Several writing systems have been employed over the course of the television series and movie, though may not represent Pakuni so much as Sleestak or some other language ancient to this world.

Overall Status of Conlang Corpus

Apart from whatever may be gleaned from the episodes of the television series, there are really only three further reliable sources of information about the language. There is a 1975 "TV Guide" article from 11th September; a more recent "PuffnStuff and Stuff" book section; and a Linguistics exam exercise from Fromkin in which she used Pakuni matieral.

Aside from this, there is no complete grammar or wordlist created by Fromkin, and of course no large corpus of texts.

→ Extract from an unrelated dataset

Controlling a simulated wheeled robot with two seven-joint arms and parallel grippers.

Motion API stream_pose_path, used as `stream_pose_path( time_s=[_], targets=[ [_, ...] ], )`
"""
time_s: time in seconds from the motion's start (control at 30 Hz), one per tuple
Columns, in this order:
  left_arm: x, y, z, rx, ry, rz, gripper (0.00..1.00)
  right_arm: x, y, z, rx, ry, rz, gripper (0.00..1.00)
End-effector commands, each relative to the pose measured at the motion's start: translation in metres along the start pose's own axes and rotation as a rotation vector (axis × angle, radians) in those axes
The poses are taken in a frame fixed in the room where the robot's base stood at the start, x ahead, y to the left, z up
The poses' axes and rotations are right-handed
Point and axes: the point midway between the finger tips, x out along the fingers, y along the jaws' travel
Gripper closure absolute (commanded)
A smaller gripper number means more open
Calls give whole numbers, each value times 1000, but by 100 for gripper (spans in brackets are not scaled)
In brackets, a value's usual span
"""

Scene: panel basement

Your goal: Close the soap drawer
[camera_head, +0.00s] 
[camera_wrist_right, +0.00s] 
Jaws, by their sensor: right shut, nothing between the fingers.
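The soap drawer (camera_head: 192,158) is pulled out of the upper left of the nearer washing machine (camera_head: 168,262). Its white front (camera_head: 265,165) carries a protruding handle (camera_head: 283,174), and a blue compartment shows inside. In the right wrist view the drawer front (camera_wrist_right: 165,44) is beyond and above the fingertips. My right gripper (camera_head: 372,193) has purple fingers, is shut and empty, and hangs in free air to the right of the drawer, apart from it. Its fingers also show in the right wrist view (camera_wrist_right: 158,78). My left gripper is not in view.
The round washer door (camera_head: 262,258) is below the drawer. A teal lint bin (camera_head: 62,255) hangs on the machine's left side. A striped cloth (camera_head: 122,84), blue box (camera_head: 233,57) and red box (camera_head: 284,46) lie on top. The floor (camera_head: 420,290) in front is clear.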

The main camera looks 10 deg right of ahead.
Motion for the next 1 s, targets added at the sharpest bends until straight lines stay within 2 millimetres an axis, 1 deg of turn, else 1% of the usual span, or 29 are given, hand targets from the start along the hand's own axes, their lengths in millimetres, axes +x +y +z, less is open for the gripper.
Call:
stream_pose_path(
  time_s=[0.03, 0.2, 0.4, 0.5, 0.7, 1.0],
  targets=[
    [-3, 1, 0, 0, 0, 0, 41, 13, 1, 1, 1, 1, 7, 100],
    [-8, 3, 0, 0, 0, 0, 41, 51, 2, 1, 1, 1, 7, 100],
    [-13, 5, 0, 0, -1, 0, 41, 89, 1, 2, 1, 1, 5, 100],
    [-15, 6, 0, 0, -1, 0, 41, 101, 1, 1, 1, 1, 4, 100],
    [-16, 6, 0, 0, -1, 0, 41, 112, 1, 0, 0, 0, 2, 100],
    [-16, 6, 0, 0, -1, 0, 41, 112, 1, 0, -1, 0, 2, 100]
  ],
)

Later Work and Death of Dr. Victoria Fromkin

It is also of interest to the conlanging community to note that Dr. Fromkin later went on to make the conlang Vampire for the series Blade (1988), which is also left undeciphered by the author. It features similar use of natural assimilation and attention to word etymology as her earlier work, though has a much, much smaller corpus. Fromkin passed over in 2000, joining the likes of St. Hildegard and Dr. Tolkien in the Halls of Mandos, where even now the remaining secrets of Pakuni rest.

Decipherment Efforts

Nels Olsen's Contribution

Nels Olsen has done a good job of scouring the episodes of the show for information about Pakuni. Although Pakuni is by no means a fully developed language, such as has been uncovered can by reviewed here:

Thomas Alexander's Contribution

Tom's work can be seen here.

Keran Shadlag's Contribution

Another attempt to work on Pakuni can be found here, in an at present very rough draft form:

(NOTE: these files consist of PDF, RTF and TXT documents! NOTE: these files contain a rather over-large ratio of personal rant / filler to content).

Jorma Taccone's Prolanguage for the 2009 Movie

Entirely as an aside to Fromkin's conlang, Olsen's work was used as a basis for the Pakuni based prolanguage used by actors in the 2009 movie. As already noted, this form of Pakuni does not take into account Fromkin's earlier grammar.